(Records of robot episodes)
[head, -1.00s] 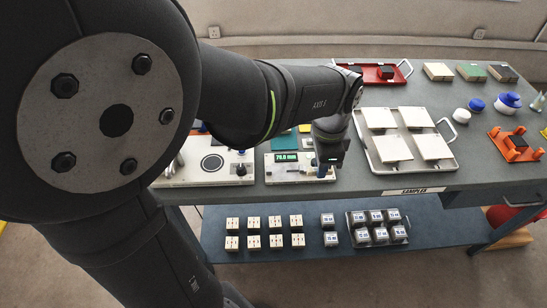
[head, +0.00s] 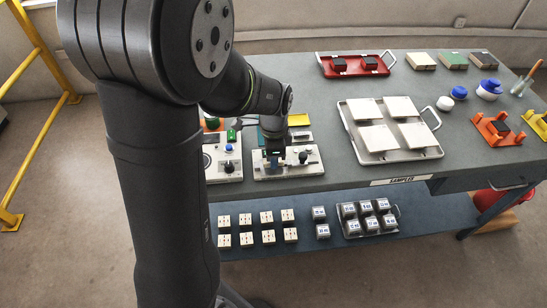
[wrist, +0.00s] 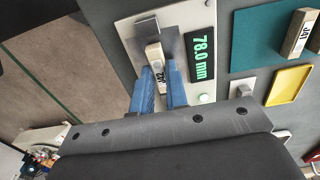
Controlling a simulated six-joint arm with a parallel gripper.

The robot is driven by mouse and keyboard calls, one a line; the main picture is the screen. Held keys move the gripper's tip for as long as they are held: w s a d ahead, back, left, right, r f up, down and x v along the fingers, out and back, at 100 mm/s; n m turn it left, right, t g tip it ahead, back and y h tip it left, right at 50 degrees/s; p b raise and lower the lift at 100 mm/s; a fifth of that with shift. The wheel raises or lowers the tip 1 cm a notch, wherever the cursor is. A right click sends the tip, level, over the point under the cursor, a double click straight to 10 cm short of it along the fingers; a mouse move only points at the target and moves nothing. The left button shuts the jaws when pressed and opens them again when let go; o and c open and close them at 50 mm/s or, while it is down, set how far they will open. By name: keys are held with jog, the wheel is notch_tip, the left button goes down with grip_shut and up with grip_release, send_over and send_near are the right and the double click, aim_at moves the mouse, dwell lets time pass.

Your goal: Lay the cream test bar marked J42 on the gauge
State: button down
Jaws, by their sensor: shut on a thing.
==
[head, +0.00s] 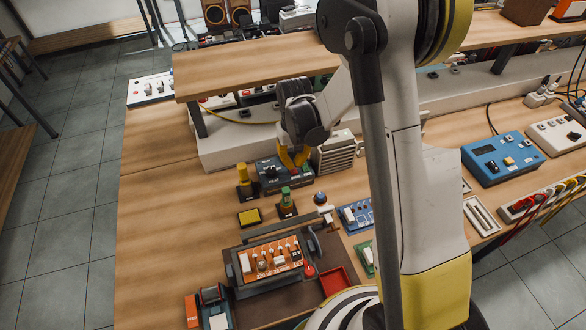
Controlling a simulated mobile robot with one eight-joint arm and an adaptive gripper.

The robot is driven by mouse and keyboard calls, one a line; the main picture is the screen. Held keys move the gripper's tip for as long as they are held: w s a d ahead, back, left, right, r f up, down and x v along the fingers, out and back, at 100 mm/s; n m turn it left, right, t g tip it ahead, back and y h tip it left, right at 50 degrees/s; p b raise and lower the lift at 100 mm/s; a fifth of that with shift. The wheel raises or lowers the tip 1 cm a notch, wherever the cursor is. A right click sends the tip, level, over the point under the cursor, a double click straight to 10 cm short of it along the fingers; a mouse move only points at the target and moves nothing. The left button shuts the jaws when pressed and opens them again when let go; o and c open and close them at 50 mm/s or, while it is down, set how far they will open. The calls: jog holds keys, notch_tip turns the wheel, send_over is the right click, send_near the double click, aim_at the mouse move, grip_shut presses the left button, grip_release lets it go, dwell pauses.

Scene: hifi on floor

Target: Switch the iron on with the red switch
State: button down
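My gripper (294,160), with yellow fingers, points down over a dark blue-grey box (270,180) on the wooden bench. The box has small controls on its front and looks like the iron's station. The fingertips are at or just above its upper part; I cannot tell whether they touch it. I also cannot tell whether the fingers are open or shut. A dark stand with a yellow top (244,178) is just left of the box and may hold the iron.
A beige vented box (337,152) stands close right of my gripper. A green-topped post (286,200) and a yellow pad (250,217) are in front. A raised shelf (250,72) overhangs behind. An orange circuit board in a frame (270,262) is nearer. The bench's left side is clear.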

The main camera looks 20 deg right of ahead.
* * *
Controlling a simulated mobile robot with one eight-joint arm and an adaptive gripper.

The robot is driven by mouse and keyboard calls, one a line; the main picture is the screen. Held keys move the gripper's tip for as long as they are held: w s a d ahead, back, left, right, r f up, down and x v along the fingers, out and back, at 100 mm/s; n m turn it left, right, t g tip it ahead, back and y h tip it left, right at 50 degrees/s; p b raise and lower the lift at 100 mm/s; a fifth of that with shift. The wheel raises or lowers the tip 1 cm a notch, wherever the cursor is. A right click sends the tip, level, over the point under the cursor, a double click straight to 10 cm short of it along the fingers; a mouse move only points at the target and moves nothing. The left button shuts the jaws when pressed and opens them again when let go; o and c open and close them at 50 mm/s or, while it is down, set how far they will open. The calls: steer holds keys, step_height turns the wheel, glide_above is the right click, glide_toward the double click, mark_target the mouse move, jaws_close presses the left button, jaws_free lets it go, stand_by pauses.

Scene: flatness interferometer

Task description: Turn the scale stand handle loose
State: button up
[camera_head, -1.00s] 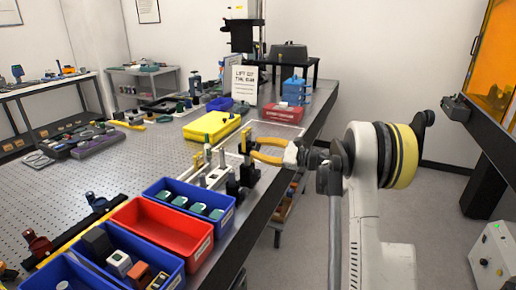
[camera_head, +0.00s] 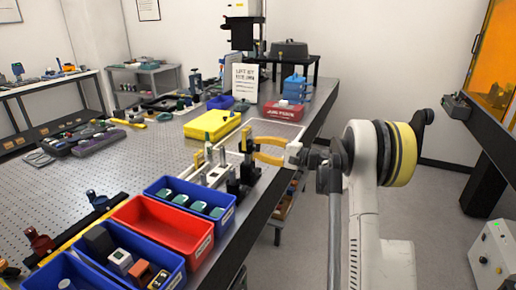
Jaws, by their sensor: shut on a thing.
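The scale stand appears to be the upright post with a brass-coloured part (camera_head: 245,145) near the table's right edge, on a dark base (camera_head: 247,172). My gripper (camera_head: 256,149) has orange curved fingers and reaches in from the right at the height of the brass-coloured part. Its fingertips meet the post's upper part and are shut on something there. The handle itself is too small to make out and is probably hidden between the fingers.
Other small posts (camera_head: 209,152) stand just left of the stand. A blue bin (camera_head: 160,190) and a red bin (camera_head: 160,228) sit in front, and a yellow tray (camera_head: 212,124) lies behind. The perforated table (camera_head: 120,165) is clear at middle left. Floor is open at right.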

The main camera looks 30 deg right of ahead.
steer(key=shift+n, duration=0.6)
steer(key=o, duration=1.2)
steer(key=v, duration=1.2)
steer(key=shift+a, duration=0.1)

Stated task:
Exactly the lines from the one with "[head, -1.00s]" through the one with "Controlling a simulated six-joint" are to be reproduced, and no pictures with them.

Exercise output:
[head, -1.00s] 
[head, +0.00s] 
[wrist, +0.00s] 
Controlling a simulated six-joint arm with a parallel gripper.

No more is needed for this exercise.